Both of the TRT increases are wise taxations because they solicit funding from "users"—tourists visiting the region and voluntarily spending their money—and use those funds as springboards for even more funding and revenue; it is the best type of upward spiral economic trend: the more tourism dollars spent on lodging, the more dollars available to attract even more tourism dollars. Although there is no perfect computation, the estimate is something like every dollar spent on marketing generates some $10 in returns on lodging and restaurants.
Yes, it is appropriate to take a moment, drink champagne from glass slippers, lick our chops about the coming tourism dollars, and tallyho about a more bountiful economic future for the region. But that should be a fleeting moment. Next week is the time to roll up our collective sleeves and put in place the proper mechanisms to make sure these funds—really, pennies from tourism heaven—are spent effectively and efficiently.
In their endorsement interview, advocates for 9-94 said that they haven't worked out the exact details for allocating funds because it seemed presumptuous—an assertion we did not quite agree with, thinking instead that it would prudent to have the decision-making protocol worked out before the election so that voters would know completely what they were approving; not just a concept, but an entire process.
That said, we did endorse the measure—and are excited to see these funds get to work.
But now, as expectant as we are, we also urge voters and residents who supported the taxation measures to temper their expectations: Don't expect billboards promoting Tower Theatre events to pop up in the Willamette Valley tomorrow, and don't suddenly expect the Deschutes County Fair and Expo Center to be filled to capacity immediately. Although TRT increases were approved, neither takes effect until July 2014 and funding will not start trickling in until then. Moreover, what was approved is funding to purchase magic seeds to grow bean stalks; these funds will take some time to take root before they can begin to bring in more tourism. Just like the bond measure approved last November to fund Park & Rec projects in Bend, there is a lead time.
What's more, these measures won't cause a wholesale transformation in the region; they are merely a valuable piece of the larger funding puzzle for the region. Inherent in that assessment is that this is only one element, and that promoters, hoteliers and civic leaders need to continue to develop funding and marketing measures to create a more robust equation to bring in even more tourism dollars—and to fill out the region's economic potential.

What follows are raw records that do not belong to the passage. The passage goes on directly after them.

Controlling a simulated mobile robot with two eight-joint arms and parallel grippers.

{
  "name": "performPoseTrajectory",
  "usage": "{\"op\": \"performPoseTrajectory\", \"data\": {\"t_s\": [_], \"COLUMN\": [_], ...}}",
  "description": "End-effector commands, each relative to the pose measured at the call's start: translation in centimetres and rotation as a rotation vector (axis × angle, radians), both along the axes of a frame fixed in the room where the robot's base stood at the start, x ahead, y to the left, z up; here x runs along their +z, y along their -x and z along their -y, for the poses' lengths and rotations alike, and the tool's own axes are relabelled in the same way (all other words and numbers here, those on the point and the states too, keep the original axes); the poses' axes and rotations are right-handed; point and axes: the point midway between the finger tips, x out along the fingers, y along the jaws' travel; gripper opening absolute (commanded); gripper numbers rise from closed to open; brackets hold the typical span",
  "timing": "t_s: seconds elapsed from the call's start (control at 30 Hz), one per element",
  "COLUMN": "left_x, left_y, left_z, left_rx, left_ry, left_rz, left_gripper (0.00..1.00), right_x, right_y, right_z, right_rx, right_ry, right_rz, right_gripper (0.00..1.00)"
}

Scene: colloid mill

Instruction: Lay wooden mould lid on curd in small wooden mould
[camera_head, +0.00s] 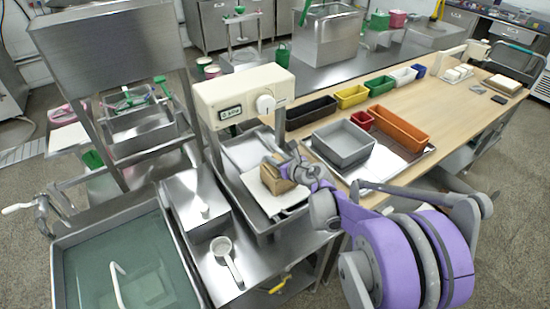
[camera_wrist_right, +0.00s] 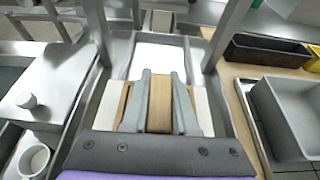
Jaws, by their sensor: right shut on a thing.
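My right gripper (camera_head: 283,168) is over the steel tray under the cream scale head. In the right wrist view its two grey fingers (camera_wrist_right: 160,100) are closed on a brown wooden piece (camera_wrist_right: 160,112), which looks like the wooden mould lid. A light wooden edge (camera_wrist_right: 124,104) shows beside the left finger, probably of the small wooden mould. In the head view, the brown wooden block (camera_head: 272,182) at the fingers cannot be told apart as lid or mould. Any curd is hidden; whether the lid touches it cannot be told. My left gripper is not in view.
A white sheet (camera_head: 256,197) lies under the wood in the steel tray (camera_head: 244,152). The scale head (camera_head: 240,97) stands close behind. A grey bin (camera_head: 343,142) is to the right, a white-handled ladle (camera_head: 226,256) to the left front, and a water-filled sink (camera_head: 75,292) at far left.

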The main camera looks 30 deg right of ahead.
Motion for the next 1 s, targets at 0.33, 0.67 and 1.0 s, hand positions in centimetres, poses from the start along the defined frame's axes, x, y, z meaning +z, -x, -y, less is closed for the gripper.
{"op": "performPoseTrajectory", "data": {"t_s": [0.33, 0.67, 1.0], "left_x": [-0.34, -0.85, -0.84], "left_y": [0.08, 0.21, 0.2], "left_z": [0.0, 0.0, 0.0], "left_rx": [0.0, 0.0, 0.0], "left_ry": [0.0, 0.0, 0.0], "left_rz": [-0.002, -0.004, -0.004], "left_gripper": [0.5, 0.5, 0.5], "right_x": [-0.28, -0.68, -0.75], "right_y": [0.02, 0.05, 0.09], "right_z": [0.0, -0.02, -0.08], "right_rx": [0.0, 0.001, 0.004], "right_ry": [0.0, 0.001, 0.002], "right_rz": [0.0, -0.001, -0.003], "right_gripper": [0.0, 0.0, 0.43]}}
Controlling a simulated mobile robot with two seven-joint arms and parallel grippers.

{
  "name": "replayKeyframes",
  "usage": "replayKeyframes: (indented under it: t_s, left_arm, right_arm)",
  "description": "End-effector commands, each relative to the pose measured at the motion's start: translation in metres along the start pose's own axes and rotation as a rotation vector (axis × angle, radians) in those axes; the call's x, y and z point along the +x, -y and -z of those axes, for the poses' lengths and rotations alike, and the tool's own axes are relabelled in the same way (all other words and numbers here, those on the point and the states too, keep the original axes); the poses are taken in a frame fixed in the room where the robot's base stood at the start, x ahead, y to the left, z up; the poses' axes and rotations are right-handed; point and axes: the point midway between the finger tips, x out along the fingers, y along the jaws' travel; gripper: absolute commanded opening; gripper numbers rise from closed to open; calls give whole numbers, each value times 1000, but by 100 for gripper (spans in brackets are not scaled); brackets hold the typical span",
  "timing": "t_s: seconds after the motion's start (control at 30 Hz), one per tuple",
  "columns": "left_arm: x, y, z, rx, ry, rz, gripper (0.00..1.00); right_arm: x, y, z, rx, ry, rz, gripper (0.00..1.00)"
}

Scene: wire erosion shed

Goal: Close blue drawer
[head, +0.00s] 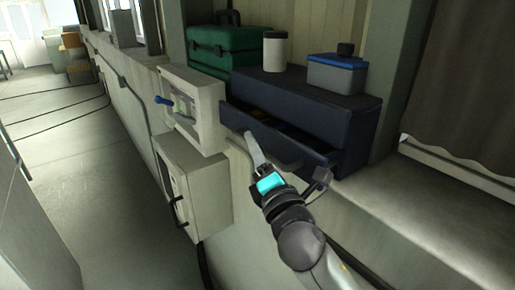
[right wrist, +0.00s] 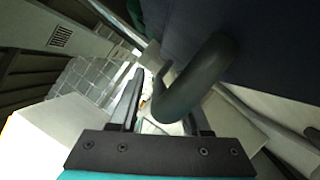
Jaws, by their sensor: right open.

Although the measures did increase both the City of Bend and Deschute County TRT, those rates remain distinctly below comparable cities in the region—with Seattle at 17.6 percent; Portland, 14.5 percent; and Boise, 13 percent, Central Oregon has plenty of room to further increase TRTs.
We hope that these two measures are only the beginning to a series of TRT increases, each designed to specifically generate more tourism and tourism dollars in the region.
Tuesday's victories were only one step forward. There is still room to grow.